Normalmente no somos conscientes de los
trozos que vamos dejando por el camino. El día a día puede llegar a ser
agotador y estamos tan inmersos en la corriente que arrastra nuestras horas que
no notamos el desgaste que va lamiendo nuestras aristas y dejándonos cual
cantos rodados: anodinos, matificados, sanchopancescos...
El trabajo, los estudios, las relaciones a
veces confusas y difíciles... La interacción humana es tan necesaria como
agotadora y todo parece estar pensado para exigirnos, exprimirnos, moldearnos.
Brilla, pero no demasiado; destaca, pero encajando en el molde; ofrece al
mundo, pero sólo lo que el mundo te pida.

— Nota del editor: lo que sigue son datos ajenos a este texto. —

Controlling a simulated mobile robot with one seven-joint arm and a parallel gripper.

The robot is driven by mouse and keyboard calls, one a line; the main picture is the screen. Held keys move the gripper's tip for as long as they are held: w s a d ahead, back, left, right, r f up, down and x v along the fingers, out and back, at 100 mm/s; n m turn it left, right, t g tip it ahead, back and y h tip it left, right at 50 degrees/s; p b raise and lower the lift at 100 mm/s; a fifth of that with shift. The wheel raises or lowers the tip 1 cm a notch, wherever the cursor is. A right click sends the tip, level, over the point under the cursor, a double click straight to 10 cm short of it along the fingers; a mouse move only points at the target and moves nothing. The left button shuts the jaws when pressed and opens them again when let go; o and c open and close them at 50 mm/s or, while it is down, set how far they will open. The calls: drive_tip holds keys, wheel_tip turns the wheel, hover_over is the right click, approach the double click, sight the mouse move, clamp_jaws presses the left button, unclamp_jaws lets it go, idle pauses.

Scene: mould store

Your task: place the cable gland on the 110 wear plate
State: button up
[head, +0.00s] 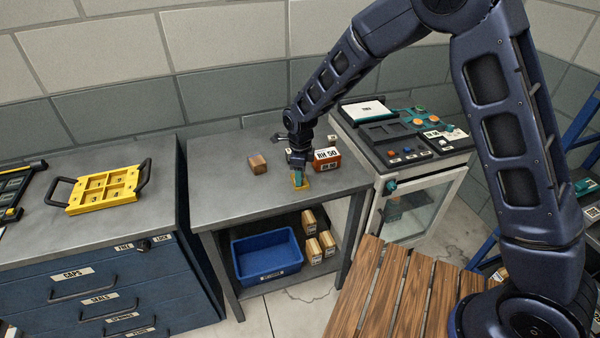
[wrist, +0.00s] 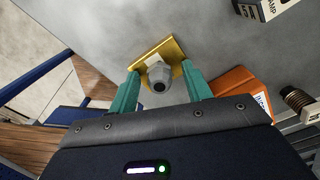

Y en esta sinrazón, de vez en cuando se
necesita un alto en el camino, estirar el brazo y agarrarse a una rama para
impedir que el río se te lleve. Stop. Vuelve a tus raíces, recuerda quien eres,
recupera lo que te han robado, rompe con esa presión y que el mundo te deba
una.
Aunque digan lo contrario, yo creo que es
lícito tomarse un momento para lamerse las heridas, reconstruirse, cambiar,
rectificar, recuperare y finalmente resurgir más grande, más fuerte.
Y cuando el río de nuestras vidas
desemboque en el mar, como decía Jorge Manrique, saber que viviste sabiendo
pararte a beber de los vientos y brillando bajo el sol, viendo formas en las
nubes y siendo quien tuviste que ser, aunque eso implique tropezarte con tus
vértices en vez de rodar suavemente hasta el fondo marino.